Ryan Trebon back on course

Published 12:00 am Friday, October 30, 2015

More than 1,000 cyclists will converge on Central Oregon this weekend for the fifth annual Halloween Cross Crusade, donning outrageous costumes while racing their bikes through grass, dirt and mud.

The event is mostly for fun, and that is why Bend’s top cyclocross racer will not be here.

Professional racer Ryan Trebon, 34, is getting back on track after suffering a broken back in a crash last year and missing much of last cyclocross season. He says he would love to race here at the Cross Crusade. But he makes a living in cyclocross, so he’ll be racing in the Cincy CX Pan-American Championships in Cincinnati this weekend.

“I always like racing the Cross Crusade, because it’s always really nice to race in Bend,” Trebon says. “I can only do them when there’s not a conflict with my schedule. If I could stay home and make a living just racing the Cross Crusade, that’d be pretty nice.”

A 15-year full-time pro and two-time national champion in cyclocross who has lived in Bend for 10 years, Trebon (pronounced truh-BONE) says he is back to 100 percent after the injury, and in mid-September he finished 12th overall and was the second American in Cross Vegas, a World Cup race in Las Vegas.

Trebon was injured at a race in Vancouver, Washington, in September 2014.

“I just crashed,” he recalls. “It didn’t seem like a big crash and I was able to get up, but I ended up with five compression fractures in my thoracic spine. I had 11 ribs fractured. I hit the ground pretty hard, it just didn’t feel that bad initially.”

Trebon says he competed in about five cyclocross races last year at “40 percent capacity,” but now he knows he tried to return to racing too soon.

“It just takes a while to heal, and sometimes you make the mistake no matter how experienced you are or how old you are, you just always think you can get back into it fast, or because you want to. Sometimes it doesn’t work like that. You have to heal before you can start doing things. I’ve made that mistake. I’ve done that about 10 times in my career, every time I got hurt, you’ll just force it. This was a little different than breaking your wrist, this was like, I can’t do anything because my back is broken.”

In cyclocross, riders race laps for about 60 to 70 minutes on mostly off-road courses, carrying their bikes over obstacles and passing other riders while reaching speeds of 20 mph.
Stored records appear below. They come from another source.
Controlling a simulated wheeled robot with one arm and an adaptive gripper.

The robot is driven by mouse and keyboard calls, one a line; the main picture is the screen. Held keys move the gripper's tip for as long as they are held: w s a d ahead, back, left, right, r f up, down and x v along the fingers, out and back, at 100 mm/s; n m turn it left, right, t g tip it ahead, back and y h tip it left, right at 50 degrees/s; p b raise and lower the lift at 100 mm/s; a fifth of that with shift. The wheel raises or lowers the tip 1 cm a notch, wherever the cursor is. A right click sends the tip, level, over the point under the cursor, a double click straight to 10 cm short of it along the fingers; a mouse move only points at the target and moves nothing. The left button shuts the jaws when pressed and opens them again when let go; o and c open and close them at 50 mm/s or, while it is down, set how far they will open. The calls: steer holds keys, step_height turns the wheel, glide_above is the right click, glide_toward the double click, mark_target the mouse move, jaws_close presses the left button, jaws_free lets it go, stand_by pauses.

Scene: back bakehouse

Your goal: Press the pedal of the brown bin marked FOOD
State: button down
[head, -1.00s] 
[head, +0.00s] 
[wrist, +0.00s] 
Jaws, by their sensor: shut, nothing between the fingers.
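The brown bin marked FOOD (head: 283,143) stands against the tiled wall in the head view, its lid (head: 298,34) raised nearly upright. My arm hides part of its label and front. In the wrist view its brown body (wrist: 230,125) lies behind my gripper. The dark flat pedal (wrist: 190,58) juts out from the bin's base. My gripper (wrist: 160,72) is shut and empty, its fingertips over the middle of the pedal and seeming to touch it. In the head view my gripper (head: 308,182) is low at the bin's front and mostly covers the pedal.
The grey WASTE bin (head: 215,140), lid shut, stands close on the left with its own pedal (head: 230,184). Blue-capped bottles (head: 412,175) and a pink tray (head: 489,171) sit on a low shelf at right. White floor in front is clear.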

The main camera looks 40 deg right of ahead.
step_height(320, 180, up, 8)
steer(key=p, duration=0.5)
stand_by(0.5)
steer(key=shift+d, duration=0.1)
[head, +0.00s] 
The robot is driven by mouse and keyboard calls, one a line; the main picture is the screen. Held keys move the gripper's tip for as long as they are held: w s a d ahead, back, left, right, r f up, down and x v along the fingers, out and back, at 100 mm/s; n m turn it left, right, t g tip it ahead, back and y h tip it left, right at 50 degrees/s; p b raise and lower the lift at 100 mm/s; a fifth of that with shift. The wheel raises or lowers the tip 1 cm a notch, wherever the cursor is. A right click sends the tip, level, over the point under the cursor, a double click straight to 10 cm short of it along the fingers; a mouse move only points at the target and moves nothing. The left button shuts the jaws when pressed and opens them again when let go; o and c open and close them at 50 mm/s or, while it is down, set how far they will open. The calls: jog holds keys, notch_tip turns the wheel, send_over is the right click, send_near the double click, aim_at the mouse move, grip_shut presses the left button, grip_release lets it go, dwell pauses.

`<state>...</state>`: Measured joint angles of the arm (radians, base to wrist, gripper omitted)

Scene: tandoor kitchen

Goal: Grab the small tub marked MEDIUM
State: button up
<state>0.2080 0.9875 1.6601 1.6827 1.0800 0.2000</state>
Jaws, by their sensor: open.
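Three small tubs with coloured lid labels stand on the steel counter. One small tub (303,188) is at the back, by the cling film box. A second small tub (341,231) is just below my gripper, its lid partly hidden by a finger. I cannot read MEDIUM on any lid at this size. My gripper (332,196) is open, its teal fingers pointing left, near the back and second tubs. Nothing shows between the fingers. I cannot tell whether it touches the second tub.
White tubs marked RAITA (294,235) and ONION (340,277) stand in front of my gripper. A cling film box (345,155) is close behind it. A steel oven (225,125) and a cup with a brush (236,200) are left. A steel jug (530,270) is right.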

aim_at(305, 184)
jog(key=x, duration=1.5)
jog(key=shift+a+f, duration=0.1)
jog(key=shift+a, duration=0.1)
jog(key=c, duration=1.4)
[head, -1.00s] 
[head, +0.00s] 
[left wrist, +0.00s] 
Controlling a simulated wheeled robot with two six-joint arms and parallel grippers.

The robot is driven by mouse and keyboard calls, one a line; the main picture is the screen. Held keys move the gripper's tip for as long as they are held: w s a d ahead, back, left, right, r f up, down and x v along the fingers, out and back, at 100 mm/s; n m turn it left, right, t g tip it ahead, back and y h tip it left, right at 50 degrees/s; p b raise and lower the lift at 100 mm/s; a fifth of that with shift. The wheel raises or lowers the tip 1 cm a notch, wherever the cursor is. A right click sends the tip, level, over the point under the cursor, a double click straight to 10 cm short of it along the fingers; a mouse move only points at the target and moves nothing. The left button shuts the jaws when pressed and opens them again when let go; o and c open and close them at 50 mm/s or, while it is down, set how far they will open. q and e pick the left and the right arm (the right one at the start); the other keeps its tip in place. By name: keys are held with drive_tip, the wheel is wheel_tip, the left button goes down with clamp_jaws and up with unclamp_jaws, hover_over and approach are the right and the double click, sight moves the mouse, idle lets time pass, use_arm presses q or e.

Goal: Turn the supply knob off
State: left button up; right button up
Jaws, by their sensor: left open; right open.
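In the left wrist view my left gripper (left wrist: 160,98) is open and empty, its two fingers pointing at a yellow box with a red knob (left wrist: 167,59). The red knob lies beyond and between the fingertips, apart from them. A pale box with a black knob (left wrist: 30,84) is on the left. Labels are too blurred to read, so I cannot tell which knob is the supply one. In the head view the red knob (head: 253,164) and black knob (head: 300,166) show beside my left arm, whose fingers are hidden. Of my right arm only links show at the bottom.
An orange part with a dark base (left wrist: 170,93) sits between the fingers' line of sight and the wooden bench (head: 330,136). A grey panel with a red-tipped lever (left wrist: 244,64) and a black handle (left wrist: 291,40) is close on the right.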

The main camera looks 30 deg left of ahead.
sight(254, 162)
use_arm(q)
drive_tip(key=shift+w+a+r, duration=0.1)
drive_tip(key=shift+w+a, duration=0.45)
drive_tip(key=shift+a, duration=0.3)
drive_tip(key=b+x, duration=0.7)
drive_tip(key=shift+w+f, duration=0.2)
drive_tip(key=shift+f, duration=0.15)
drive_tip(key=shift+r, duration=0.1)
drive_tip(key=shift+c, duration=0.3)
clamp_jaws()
Cyclocross bikes are basically road bikes with knobbier tires.

Trebon, a gangly 6-foot-5-inches, 175 pounds, started racing mountain bikes when he was a freshman in high school living near Seattle. He did not take up cyclocross until one winter when he was living in North Carolina at the age of 21. He was signed by Kona Bikes in 2004, and he has been sponsored by Cannondale for the last several years.

In 2006, Trebon became the first rider to win the U.S. mountain bike cross-country championship and the U.S. cyclocross title in the same year. He won another cyclocross title in 2008, and he has finished second at nationals six times. Trebon finished 17th at the 2012 Cyclocross World Championships and he has several top-10 placings in World Cup races.

While Trebon still competes in mountain biking and road cycling, his main focus has long been cyclocross, whose season runs from late summer to early winter.

“As you get older, you can’t be 100 percent for 11 months out of the year, so you kind of have to pick and choose when you want to be good,” Trebon says. “So I try to be fast during the fall, August through February, which is a pretty long amount of time still. You need some time to relax.”

Trebon says cyclocross has always appealed to him because he is good at powerful 20-second efforts followed by a short recovery, repeated numerous times over the course of 60 to 70 minutes.

“I’m able to produce large amounts of power over and over again,” Trebon says. “I can sprint and recover really fast, and that’s kind of what you need for ’cross. Road racing you just need a really long, slow burn. That’s what’s great about cycling, there’s different disciplined for different types. Like track and field, there’s sprinters, middle-distance runners, and long-distance runners.”

After the race in Cincinnati this weekend, Trebon plans to compete in several more World Cup events, eying the U.S. Nationals in Asheville, North Carolina, on Jan. 10, 2016, and the Cyclocross World Championships in Belgium, Jan. 30-31.

“It was a horrible year last year, but things are really good now, and I’m just moving forward,” Trebon says. “I want to win every race we go to, because you always want to prove that you’re the best.”